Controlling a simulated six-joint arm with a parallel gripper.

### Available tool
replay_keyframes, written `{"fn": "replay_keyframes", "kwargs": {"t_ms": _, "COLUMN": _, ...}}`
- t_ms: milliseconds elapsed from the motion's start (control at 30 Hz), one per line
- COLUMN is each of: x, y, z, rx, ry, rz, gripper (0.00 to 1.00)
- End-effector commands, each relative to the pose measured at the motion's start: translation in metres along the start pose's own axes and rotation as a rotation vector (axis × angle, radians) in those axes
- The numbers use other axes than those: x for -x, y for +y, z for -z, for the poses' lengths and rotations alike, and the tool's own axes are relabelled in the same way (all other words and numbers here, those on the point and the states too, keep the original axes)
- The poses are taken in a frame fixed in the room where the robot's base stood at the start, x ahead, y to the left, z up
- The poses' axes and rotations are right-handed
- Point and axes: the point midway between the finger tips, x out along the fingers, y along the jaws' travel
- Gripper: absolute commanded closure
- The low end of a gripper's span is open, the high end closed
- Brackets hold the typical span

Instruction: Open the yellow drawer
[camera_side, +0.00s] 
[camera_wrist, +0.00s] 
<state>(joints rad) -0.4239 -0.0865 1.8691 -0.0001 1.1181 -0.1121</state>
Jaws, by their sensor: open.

+++++

__Your objective__
Go through the material above line by line and copy it exactly.

__Task answer__
Controlling a simulated six-joint arm with a parallel gripper.

### Available tool
replay_keyframes, written `{"fn": "replay_keyframes", "kwargs": {"t_ms": _, "COLUMN": _, ...}}`
- t_ms: milliseconds elapsed from the motion's start (control at 30 Hz), one per line
- COLUMN is each of: x, y, z, rx, ry, rz, gripper (0.00 to 1.00)
- End-effector commands, each relative to the pose measured at the motion's start: translation in metres along the start pose's own axes and rotation as a rotation vector (axis × angle, radians) in those axes
- The numbers use other axes than those: x for -x, y for +y, z for -z, for the poses' lengths and rotations alike, and the tool's own axes are relabelled in the same way (all other words and numbers here, those on the point and the states too, keep the original axes)
- The poses are taken in a frame fixed in the room where the robot's base stood at the start, x ahead, y to the left, z up
- The poses' axes and rotations are right-handed
- Point and axes: the point midway between the finger tips, x out along the fingers, y along the jaws' travel
- Gripper: absolute commanded closure
- The low end of a gripper's span is open, the high end closed
- Brackets hold the typical span

Instruction: Open the yellow drawer
[camera_side, +0.00s] 
[camera_wrist, +0.00s] 
<state>(joints rad) -0.4239 -0.0865 1.8691 -0.0001 1.1181 -0.1121</state>
Jaws, by their sensor: open.

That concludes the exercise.